►

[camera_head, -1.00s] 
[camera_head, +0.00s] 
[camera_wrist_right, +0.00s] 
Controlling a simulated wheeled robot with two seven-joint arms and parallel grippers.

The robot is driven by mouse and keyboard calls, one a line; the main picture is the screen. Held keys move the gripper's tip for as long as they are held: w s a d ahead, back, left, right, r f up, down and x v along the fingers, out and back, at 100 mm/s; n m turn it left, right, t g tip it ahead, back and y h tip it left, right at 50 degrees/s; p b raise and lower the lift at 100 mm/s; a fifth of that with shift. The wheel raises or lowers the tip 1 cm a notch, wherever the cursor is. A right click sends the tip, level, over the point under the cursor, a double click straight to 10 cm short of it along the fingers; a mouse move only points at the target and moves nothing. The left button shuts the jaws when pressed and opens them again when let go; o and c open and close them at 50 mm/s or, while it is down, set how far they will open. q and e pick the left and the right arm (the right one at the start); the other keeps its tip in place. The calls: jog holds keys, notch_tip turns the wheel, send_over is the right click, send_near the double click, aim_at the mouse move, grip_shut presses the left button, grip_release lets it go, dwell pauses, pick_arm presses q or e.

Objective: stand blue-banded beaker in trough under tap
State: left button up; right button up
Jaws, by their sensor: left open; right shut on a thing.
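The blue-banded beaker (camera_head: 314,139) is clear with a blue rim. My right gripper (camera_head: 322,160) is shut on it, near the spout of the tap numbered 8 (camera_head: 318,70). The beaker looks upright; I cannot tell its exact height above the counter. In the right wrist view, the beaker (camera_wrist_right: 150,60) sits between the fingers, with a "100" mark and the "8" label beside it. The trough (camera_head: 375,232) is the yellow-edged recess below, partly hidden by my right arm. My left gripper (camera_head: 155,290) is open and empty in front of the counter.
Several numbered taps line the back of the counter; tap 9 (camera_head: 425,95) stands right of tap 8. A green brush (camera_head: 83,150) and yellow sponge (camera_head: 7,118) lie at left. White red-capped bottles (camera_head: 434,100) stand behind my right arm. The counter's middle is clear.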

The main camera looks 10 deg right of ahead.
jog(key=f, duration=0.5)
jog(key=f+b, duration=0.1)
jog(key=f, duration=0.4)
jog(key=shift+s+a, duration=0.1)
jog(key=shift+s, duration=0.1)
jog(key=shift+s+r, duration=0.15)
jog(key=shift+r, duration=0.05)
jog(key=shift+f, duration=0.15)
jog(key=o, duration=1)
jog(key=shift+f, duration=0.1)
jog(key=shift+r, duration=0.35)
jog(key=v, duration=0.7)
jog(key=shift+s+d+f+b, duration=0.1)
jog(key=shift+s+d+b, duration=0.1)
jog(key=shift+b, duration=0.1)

◄

• Prompt:
Only the lines from the first line of the material above through the line that contains "Controlling a simulated" should be quoted, each one exactly.

• Task solution:
[camera_head, -1.00s] 
[camera_head, +0.00s] 
[camera_wrist_right, +0.00s] 
Controlling a simulated wheeled robot with two seven-joint arms and parallel grippers.

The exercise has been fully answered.